• Provided data:

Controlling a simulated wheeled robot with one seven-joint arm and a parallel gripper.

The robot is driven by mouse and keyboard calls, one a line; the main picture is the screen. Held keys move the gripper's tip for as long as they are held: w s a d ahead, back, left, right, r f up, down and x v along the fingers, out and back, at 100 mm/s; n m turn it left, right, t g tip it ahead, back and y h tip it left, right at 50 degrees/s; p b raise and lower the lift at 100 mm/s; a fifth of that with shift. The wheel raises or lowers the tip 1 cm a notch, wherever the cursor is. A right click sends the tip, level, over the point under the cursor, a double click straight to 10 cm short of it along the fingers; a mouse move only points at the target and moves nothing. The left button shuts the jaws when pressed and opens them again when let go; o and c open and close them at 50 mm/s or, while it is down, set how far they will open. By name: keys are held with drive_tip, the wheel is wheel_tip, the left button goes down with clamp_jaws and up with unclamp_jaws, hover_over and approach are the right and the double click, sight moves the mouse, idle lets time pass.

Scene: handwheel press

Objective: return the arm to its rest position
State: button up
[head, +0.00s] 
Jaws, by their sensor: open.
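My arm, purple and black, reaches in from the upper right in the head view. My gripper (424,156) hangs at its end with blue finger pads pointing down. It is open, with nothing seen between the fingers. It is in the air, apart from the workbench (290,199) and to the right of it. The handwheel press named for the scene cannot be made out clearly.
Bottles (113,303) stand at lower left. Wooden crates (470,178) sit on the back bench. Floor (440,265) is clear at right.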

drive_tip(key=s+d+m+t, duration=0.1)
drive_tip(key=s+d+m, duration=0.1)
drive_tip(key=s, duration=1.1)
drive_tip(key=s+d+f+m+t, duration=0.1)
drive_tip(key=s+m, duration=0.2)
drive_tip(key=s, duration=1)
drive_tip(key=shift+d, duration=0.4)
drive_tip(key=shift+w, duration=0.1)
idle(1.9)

• What to do:
Using the material above, reproduce exactly the line that contains "The robot is" and all lines after it through the last one, and only those.

• Task answer:
The robot is driven by mouse and keyboard calls, one a line; the main picture is the screen. Held keys move the gripper's tip for as long as they are held: w s a d ahead, back, left, right, r f up, down and x v along the fingers, out and back, at 100 mm/s; n m turn it left, right, t g tip it ahead, back and y h tip it left, right at 50 degrees/s; p b raise and lower the lift at 100 mm/s; a fifth of that with shift. The wheel raises or lowers the tip 1 cm a notch, wherever the cursor is. A right click sends the tip, level, over the point under the cursor, a double click straight to 10 cm short of it along the fingers; a mouse move only points at the target and moves nothing. The left button shuts the jaws when pressed and opens them again when let go; o and c open and close them at 50 mm/s or, while it is down, set how far they will open. By name: keys are held with drive_tip, the wheel is wheel_tip, the left button goes down with clamp_jaws and up with unclamp_jaws, hover_over and approach are the right and the double click, sight moves the mouse, idle lets time pass.

Scene: handwheel press

Objective: return the arm to its rest position
State: button up
[head, +0.00s] 
Jaws, by their sensor: open.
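My arm, purple and black, reaches in from the upper right in the head view. My gripper (424,156) hangs at its end with blue finger pads pointing down. It is open, with nothing seen between the fingers. It is in the air, apart from the workbench (290,199) and to the right of it. The handwheel press named for the scene cannot be made out clearly.
Bottles (113,303) stand at lower left. Wooden crates (470,178) sit on the back bench. Floor (440,265) is clear at right.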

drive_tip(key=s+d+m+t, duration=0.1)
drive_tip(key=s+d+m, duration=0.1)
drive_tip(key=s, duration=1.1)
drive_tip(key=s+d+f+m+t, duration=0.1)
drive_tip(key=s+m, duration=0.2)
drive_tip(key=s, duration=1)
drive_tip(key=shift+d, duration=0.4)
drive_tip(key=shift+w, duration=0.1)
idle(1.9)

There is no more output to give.